There are but two facts we know that can illuminate this part of Mary’s life on earth after her Son’s Resurrection and Ascension: first of all, from the Church’s viewpoint, she was needed to be mother, the mother, for all the children Jesus had, from His Cross, committed to her loving care.  She understood easily her role with regard to John, Jesus’ youngest disciple … but were there others?   That address, ‘Woman’ seemed to suggest the possibility that perhaps there might be others??  She only knew that she would have to wait, pray about, listen for, and then follow Jesus’ Gift of the Holy Spirit to His Church.

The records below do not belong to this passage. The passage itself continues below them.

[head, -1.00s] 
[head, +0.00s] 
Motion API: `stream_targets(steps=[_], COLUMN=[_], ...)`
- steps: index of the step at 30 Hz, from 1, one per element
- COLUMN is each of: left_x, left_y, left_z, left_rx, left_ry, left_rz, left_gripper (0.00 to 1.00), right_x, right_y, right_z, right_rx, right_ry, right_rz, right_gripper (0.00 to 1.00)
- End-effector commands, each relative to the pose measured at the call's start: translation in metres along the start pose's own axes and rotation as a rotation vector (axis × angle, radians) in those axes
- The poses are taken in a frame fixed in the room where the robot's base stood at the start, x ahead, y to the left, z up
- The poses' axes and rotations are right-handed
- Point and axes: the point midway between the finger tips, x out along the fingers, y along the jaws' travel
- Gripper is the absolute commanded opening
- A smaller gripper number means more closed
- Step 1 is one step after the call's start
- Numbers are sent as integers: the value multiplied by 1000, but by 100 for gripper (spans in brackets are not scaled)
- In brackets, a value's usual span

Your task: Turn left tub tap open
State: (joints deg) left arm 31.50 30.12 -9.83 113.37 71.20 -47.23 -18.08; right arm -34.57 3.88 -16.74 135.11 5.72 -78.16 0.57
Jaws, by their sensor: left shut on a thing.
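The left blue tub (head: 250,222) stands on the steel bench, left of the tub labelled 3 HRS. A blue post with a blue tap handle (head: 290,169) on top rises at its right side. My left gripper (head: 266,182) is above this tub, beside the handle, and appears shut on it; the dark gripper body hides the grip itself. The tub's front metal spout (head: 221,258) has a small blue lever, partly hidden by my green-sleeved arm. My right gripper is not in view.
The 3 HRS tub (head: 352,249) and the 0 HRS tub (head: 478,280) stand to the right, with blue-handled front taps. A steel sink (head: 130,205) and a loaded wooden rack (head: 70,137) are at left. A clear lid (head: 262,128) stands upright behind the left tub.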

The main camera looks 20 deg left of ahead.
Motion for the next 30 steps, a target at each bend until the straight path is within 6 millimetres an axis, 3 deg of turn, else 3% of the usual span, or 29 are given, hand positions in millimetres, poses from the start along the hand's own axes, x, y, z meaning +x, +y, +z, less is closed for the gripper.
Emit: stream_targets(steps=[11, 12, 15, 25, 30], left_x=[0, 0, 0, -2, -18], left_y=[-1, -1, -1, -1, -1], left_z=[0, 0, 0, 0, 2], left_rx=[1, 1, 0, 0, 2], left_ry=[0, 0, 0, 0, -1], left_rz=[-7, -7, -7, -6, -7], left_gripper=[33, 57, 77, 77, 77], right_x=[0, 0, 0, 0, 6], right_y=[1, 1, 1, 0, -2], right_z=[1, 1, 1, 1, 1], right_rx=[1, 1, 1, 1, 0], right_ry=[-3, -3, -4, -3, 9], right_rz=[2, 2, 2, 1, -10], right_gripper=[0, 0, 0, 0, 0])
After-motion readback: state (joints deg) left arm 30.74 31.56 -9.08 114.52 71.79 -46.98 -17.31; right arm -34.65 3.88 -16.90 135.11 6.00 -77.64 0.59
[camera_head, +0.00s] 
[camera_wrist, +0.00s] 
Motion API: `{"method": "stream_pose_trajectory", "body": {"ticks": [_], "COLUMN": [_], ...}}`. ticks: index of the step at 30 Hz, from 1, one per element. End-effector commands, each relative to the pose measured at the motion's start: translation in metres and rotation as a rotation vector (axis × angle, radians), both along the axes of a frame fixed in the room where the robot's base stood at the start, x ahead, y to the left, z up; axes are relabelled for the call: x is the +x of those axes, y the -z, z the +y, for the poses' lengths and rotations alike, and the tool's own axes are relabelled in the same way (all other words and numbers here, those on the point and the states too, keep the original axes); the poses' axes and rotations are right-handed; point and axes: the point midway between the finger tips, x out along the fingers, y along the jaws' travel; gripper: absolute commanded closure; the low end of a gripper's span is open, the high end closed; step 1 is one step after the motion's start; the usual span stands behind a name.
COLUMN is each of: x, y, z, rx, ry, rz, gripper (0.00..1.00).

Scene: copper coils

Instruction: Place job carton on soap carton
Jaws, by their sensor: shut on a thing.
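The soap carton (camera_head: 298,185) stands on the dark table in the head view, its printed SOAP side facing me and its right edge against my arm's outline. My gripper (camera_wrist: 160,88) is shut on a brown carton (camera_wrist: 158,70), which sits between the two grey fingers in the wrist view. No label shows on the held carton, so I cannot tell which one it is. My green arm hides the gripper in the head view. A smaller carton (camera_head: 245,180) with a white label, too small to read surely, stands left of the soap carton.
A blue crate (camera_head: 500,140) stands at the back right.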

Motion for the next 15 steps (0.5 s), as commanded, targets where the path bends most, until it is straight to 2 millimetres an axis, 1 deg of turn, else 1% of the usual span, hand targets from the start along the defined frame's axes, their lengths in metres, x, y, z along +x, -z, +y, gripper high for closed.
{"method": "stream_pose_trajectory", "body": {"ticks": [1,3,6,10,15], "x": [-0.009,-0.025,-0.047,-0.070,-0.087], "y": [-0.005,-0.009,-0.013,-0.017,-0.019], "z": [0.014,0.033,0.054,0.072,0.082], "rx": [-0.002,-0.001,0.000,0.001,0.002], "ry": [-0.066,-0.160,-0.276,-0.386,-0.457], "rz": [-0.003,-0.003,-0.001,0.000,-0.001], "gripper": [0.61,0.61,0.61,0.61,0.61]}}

To our great delight Mary’s subsequent experience of the Spirit in her heart, and in her life and work with and for her new children in Jesus’ Church, was such as to prepare her finally to follow, fully and uniquely, her beloved Son.  At the Father’s behest, and in the power of His Spirit, she would indeed follow Jesus, and thanks to her experience in His Church, she would be fully able and prepared to embrace and respond to her ultimate destiny and calling, as Queen of Heaven, leaving behind her such a blessed memory among her children on earth, that the Church Jesus had founded and endowed would henceforth be both gratefully and lovingly called Mother Church by her devoted children.